Bank of America slammed over new arbitration clause that limits customers’ right to sue
Critics say the move comes as consumers face rising fees, debt and fewer federal enforcement protections
National Consumer Law Center and more than two dozen consumer and public-interest organizations are accusing Bank of America of quietly reviving a controversial legal tactic that critics say strips customers of their right to take the bank to court.
In a sharply worded statement released this week, the groups condemned the banking giant’s decision to add a forced arbitration clause to its Online Banking Service Agreement, requiring many customer disputes to be resolved in private arbitration rather than through lawsuits in public court.
Consumer advocates argue the provision could make it far harder for customers to challenge improper fees, account freezes, billing disputes or other alleged misconduct — especially in cases involving relatively small amounts of money.
“Forced arbitration blocks customers’ access to the court system and eliminates their right to a jury trial,” the National Consumer Law Center said in its release.
The change also bars most class-action lawsuits, preventing consumers from joining together in large cases involving systemic practices that may affect millions of people, according to the advocacy groups.
A return to an old fight
The controversy revives a long-running national debate over mandatory arbitration clauses buried in consumer contracts.
Bank of America had largely abandoned forced arbitration in consumer agreements in 2009 amid mounting criticism and litigation involving the banking industry. At the time, major banks faced accusations that they had coordinated the use of arbitration clauses to shield themselves from consumer lawsuits.
Now, nearly 17 years later, advocates say the bank is reversing course.
Under the new policy, customers reportedly have just 60 days after receiving notice to opt out of arbitration. Consumer groups warn many customers may never notice the change because it is embedded in lengthy digital account agreements and online disclosures.
The groups are urging customers to immediately reject the clause through an online opt-out process or by phone.
Why arbitration matters to consumers
Arbitration is a private dispute-resolution system in which claims are decided by an arbitrator rather than a judge or jury. Businesses frequently argue arbitration is faster and less expensive than traditional litigation.
But critics say the process overwhelmingly favors corporations.
Consumer advocates point to what they call the “repeat player” problem: large companies regularly appear before arbitration firms, while consumers usually participate only once. They also argue arbitration proceedings are often confidential, reducing public scrutiny of corporate practices.
For consumers with small-dollar disputes — such as overdraft fees or questionable charges — class actions may be the only economically realistic way to seek relief, critics say.
“Customers rarely pursue individual arbitration over small claims,” said one advocacy analysis cited by the coalition.
The issue has become especially contentious in recent years as arbitration clauses spread across banking, credit cards, cell phone contracts, employment agreements and online services.
Political and regulatory backdrop
The dispute also comes during a period of heightened concern about consumer financial protections.

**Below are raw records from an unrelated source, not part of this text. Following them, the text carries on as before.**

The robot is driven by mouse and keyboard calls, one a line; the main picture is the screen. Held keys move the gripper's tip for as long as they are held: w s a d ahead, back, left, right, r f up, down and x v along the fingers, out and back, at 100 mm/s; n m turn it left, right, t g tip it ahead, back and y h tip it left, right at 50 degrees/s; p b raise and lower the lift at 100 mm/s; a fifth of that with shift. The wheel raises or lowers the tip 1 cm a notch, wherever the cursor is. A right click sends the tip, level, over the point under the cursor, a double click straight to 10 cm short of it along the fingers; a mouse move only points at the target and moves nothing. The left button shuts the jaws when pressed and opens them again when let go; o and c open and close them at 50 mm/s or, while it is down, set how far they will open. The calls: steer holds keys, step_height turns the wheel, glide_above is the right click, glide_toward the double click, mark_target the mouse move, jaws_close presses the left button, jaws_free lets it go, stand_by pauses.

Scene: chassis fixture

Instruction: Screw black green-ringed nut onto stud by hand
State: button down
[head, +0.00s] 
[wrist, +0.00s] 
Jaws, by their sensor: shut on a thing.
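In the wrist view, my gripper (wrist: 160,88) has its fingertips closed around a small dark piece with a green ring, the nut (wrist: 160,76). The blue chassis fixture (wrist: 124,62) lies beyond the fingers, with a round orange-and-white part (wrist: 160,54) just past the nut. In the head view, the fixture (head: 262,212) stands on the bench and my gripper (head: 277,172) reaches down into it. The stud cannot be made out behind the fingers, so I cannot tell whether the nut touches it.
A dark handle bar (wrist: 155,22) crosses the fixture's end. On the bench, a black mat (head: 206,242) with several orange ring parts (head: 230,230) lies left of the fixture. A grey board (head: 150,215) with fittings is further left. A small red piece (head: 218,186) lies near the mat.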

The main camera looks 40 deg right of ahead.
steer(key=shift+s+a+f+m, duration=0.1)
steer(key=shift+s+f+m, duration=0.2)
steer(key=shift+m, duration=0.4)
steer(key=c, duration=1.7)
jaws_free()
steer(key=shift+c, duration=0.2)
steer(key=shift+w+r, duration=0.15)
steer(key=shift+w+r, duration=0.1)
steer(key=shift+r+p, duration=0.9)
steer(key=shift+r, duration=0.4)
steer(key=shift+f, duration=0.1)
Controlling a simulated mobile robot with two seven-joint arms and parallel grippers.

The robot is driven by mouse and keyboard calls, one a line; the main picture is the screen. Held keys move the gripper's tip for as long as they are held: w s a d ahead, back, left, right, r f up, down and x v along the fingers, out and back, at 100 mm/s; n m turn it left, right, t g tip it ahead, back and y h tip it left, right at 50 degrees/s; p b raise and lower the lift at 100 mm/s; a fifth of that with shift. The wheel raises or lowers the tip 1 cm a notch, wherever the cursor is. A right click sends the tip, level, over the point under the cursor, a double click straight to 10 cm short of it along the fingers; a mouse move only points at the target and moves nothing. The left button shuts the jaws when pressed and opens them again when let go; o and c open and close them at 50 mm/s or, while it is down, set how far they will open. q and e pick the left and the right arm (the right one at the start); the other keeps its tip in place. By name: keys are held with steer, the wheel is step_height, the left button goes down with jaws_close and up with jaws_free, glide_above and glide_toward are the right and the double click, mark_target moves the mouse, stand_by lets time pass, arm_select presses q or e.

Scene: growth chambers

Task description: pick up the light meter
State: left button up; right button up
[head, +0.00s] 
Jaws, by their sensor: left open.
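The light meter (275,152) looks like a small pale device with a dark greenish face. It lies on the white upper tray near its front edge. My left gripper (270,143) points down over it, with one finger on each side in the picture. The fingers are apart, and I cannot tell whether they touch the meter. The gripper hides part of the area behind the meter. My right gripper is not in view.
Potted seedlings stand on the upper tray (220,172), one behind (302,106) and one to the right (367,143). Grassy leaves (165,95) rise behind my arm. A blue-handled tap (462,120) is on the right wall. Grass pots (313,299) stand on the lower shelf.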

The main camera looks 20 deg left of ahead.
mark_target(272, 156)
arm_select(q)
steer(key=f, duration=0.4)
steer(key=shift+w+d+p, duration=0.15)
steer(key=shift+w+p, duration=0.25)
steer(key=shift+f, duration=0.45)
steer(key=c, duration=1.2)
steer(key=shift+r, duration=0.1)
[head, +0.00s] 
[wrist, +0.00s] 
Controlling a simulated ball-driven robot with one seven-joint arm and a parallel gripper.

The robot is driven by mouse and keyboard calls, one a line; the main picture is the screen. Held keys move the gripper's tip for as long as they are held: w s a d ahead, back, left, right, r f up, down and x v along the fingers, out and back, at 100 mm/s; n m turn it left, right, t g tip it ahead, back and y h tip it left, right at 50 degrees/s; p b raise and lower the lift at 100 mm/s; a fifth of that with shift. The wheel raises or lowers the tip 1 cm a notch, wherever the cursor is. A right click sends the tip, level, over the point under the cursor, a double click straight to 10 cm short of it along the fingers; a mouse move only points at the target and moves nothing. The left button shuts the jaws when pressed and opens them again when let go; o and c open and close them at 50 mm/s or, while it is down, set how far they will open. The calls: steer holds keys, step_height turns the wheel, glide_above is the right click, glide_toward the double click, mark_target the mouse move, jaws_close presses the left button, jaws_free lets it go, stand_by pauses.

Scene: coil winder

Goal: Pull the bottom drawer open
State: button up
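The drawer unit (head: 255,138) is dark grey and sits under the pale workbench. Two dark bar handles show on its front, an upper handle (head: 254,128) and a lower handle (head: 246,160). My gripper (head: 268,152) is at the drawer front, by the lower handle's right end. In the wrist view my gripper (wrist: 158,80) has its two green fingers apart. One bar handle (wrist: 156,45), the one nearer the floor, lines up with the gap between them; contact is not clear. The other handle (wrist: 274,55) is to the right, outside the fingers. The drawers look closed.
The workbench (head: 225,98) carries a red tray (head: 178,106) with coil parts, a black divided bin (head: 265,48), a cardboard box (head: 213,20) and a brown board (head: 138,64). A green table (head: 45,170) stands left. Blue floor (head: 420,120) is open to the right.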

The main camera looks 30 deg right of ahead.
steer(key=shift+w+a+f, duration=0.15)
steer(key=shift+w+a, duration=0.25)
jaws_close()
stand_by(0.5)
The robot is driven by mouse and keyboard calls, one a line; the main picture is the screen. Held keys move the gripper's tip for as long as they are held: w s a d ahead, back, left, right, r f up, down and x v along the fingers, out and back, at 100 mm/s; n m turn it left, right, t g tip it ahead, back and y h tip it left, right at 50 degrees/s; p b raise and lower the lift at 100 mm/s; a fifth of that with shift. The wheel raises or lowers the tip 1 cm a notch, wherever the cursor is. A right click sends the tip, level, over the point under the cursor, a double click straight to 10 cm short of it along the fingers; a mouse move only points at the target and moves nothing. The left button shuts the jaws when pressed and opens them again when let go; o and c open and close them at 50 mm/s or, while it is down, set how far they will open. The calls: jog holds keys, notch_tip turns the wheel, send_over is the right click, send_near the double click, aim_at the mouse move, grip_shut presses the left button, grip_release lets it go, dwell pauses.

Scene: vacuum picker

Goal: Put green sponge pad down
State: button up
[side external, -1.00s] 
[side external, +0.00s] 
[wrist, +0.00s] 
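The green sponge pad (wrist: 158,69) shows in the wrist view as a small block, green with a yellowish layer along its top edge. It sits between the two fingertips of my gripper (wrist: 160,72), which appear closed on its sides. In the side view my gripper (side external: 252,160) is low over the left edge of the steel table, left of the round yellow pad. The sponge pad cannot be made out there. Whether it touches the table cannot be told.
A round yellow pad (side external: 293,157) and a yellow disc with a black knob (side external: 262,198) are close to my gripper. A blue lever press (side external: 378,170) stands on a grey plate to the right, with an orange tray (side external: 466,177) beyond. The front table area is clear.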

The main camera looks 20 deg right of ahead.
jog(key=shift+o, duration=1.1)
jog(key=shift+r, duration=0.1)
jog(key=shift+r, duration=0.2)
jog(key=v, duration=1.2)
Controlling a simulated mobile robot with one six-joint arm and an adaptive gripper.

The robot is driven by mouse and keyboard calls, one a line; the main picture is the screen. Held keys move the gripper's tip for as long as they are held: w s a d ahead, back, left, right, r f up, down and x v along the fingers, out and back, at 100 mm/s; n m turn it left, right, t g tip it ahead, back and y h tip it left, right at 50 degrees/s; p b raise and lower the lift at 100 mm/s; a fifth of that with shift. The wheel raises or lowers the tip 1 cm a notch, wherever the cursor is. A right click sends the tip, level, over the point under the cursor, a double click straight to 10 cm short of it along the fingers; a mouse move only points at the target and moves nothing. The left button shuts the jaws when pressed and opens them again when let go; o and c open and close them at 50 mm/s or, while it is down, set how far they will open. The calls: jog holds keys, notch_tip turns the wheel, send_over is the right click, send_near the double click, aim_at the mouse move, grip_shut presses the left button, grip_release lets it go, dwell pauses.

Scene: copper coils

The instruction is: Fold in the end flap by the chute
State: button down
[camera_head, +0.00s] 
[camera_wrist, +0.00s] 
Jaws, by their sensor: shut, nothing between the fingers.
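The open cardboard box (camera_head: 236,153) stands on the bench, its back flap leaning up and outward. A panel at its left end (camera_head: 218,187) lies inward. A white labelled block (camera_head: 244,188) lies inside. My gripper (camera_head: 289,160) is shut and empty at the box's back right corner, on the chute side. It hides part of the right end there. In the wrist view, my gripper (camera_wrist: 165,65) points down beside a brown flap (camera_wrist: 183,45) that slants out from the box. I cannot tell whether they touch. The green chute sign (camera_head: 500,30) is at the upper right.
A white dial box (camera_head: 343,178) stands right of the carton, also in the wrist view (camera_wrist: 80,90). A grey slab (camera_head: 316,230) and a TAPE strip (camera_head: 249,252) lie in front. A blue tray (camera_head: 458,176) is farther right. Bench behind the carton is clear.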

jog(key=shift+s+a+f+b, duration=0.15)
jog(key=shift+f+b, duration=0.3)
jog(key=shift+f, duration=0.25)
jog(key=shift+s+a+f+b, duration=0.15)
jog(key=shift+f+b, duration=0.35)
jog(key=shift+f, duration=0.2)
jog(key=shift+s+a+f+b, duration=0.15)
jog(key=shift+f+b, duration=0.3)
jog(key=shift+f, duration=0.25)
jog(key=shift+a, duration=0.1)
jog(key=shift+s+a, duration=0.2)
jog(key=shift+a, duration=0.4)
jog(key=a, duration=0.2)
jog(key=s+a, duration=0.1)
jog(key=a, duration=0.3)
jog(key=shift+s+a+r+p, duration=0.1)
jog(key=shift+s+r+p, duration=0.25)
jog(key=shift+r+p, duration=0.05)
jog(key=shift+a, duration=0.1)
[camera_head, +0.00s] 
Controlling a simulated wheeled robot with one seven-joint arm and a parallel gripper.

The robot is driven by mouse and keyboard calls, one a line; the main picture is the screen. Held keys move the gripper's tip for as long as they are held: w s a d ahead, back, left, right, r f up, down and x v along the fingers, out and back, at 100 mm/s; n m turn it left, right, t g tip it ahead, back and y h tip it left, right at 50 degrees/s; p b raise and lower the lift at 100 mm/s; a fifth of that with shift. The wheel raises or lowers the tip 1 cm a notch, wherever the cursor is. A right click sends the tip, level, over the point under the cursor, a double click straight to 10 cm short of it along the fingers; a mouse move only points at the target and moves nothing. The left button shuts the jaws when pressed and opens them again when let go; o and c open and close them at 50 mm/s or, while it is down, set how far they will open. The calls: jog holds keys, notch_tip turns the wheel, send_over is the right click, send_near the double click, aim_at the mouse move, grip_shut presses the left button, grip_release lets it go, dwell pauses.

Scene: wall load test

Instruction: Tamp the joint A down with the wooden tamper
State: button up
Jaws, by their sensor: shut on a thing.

The advocacy coalition argued that consumers are facing increasing economic pressure from inflation, debt burdens and higher banking costs while federal regulators have scaled back some aggressive enforcement efforts seen in earlier years.
The groups are backing the proposed FAIR Act — legislation sponsored by Sen. Richard Blumenthal and Rep. Hank Johnson — which would sharply restrict the use of forced arbitration clauses in consumer, employment and civil-rights disputes. (NCLC)
Business groups, however, have long defended arbitration as an efficient alternative to lengthy court battles and say class-action litigation often benefits lawyers more than consumers.
The U.S. Supreme Court has repeatedly upheld mandatory arbitration clauses over the past two decades, helping fuel their widespread use in consumer contracts.
What Bank of America customers can do
Consumer advocates say customers who want to preserve their right to sue in court should carefully review notices from the bank and act quickly if they wish to opt out.
The coalition also encouraged consumers unhappy with the new policy to consider switching to banks or credit unions that do not require mandatory arbitration.
Data Box: Forced arbitration by the numbers
Millions of U.S. consumers are covered by arbitration clauses in banking and credit-card agreements
Bank of America customers reportedly have 60 days to opt out of the new clause
The bank had not broadly used forced arbitration in consumer contracts for roughly 17 years
Arbitration clauses commonly prohibit class-action lawsuits
Critics say many consumers never realize they agreed to arbitration until after a dispute arises
Consumer Watch: Why this matters
If a bank customer is hit with a disputed fee, account closure or alleged improper practice, the new agreement could prevent them from filing a lawsuit in court or joining a larger consumer case.
Instead, disputes would generally be handled privately through arbitration — a process critics say is less transparent and less favorable to consumers than public court proceedings.